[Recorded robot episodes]
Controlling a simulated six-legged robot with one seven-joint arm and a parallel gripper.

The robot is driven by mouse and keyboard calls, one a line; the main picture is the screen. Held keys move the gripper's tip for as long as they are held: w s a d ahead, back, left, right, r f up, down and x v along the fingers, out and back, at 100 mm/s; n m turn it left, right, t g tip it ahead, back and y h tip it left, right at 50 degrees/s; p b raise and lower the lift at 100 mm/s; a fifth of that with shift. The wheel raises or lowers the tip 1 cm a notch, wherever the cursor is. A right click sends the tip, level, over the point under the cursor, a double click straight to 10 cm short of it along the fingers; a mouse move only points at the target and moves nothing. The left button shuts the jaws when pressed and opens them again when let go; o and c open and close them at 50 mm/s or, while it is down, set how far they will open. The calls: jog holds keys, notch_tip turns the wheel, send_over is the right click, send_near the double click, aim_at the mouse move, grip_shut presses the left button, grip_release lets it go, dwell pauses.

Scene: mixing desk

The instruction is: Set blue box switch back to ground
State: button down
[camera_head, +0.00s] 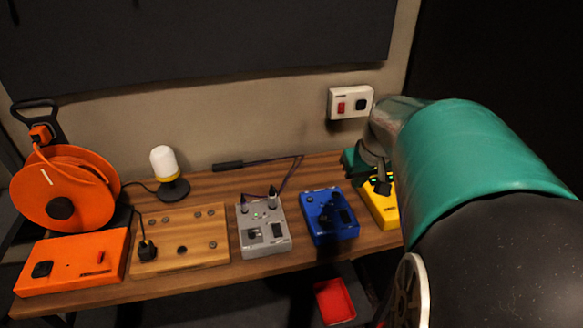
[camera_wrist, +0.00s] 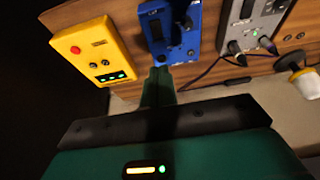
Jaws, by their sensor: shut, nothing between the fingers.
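The blue box (camera_head: 329,216) lies on the wooden desk between the grey box and the yellow box. Black controls show on its top, but I cannot tell how its switch is set. In the wrist view the blue box (camera_wrist: 172,45) is at the top centre, with a long dark slot and a dark part on it. My gripper (camera_wrist: 160,73) is shut and empty, its green fingers pointing at the near edge of the blue box in that view. In the head view my gripper (camera_head: 353,162) is behind and right of the blue box, partly beside the yellow box.
A yellow box (camera_head: 378,203) is right of the blue box, partly covered by my arm. A grey box (camera_head: 264,239) with plugged cables is to the left. Farther left are a wooden board (camera_head: 205,222), a lamp (camera_head: 165,165) and an orange reel (camera_head: 62,190). A wall socket (camera_head: 350,101) is behind.

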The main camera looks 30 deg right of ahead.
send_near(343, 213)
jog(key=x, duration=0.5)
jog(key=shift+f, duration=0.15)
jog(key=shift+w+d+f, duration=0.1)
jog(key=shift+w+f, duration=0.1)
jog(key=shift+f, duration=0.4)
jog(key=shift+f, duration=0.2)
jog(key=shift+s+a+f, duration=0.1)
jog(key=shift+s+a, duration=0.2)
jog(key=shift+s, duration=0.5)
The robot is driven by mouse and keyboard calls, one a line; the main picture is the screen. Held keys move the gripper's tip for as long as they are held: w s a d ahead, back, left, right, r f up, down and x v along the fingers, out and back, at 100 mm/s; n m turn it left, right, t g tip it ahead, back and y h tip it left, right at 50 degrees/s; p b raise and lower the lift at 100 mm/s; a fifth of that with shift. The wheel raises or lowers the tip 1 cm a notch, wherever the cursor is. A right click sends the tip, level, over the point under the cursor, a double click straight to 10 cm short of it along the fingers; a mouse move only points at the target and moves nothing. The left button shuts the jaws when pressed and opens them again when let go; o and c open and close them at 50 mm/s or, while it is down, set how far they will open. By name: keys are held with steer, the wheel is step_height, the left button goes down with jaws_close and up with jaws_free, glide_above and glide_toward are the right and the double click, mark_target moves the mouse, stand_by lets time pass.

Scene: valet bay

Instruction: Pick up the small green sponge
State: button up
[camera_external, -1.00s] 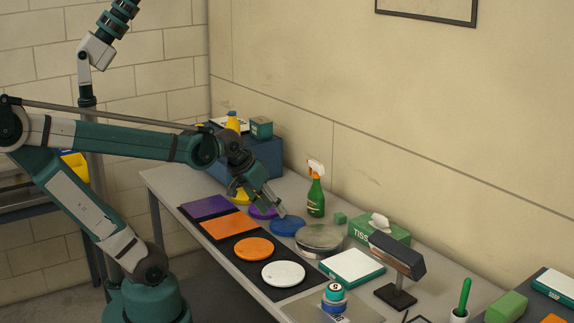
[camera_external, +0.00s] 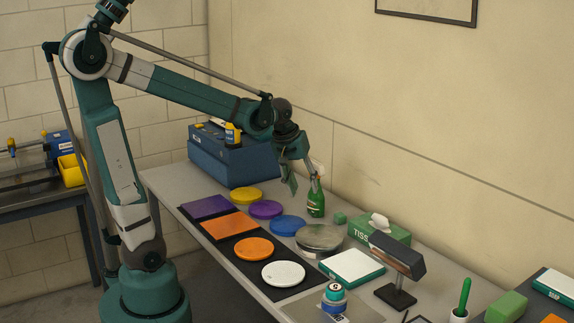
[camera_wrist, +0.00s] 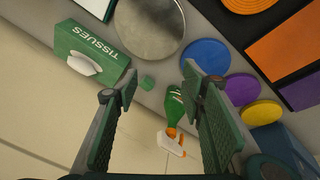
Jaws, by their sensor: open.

What to produce >> Leaving the pictures out, set down exactly the lines from the one with "[camera_external, -1.00s]" through the end of the records.

Written response >>
[camera_external, -1.00s] 
[camera_external, +0.00s] 
[camera_wrist, +0.00s] 
Jaws, by their sensor: open.

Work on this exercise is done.